◆ **Task goal**: Copy every line of the following data that includes the string "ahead".

◆ **Supplied material**:
--

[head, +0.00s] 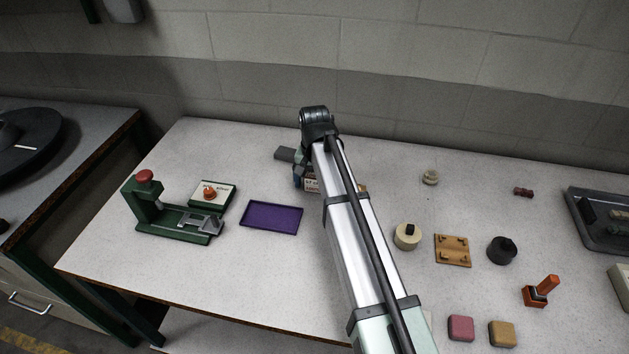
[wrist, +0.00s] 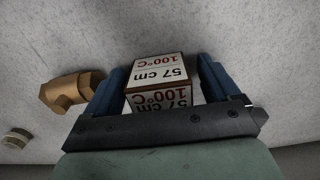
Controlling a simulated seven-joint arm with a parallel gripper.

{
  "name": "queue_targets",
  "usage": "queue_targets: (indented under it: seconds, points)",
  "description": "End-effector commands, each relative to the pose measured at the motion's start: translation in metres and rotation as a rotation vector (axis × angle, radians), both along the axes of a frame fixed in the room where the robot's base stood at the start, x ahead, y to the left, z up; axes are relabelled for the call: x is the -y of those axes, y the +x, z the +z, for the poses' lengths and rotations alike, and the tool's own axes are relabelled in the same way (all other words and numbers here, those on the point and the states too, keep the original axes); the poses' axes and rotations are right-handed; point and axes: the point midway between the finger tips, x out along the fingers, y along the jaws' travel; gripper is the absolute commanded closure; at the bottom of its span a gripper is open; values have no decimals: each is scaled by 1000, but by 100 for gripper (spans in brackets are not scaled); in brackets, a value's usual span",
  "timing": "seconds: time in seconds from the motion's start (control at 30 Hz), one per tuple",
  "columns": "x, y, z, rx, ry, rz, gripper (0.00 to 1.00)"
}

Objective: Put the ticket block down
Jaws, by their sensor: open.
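The ticket block (wrist: 158,82) is a small brown-edged block with white faces printed "57 cm" and "100°C". In the wrist view it sits between the two blue fingers of my gripper (wrist: 158,88), which are open around it, with a visible gap on the left side. It appears to rest on the grey table; its underside is hidden. In the head view, my arm covers most of the gripper, and only a small printed part of the block (head: 311,185) shows beside the arm.
A brass elbow piece (wrist: 72,92) lies close outside the left finger. A tan pegged plate (head: 453,251) and a black round weight (head: 502,251) are to the right.

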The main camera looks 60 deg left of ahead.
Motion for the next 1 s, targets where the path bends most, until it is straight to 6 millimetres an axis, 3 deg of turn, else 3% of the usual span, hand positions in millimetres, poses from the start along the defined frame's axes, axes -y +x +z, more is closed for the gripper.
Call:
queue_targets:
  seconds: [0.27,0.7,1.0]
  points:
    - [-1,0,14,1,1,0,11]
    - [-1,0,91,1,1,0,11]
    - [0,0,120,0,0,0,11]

--

◆ **Final answer**:
  "description": "End-effector commands, each relative to the pose measured at the motion's start: translation in metres and rotation as a rotation vector (axis × angle, radians), both along the axes of a frame fixed in the room where the robot's base stood at the start, x ahead, y to the left, z up; axes are relabelled for the call: x is the -y of those axes, y the +x, z the +z, for the poses' lengths and rotations alike, and the tool's own axes are relabelled in the same way (all other words and numbers here, those on the point and the states too, keep the original axes); the poses' axes and rotations are right-handed; point and axes: the point midway between the finger tips, x out along the fingers, y along the jaws' travel; gripper is the absolute commanded closure; at the bottom of its span a gripper is open; values have no decimals: each is scaled by 1000, but by 100 for gripper (spans in brackets are not scaled); in brackets, a value's usual span",
The main camera looks 60 deg left of ahead.

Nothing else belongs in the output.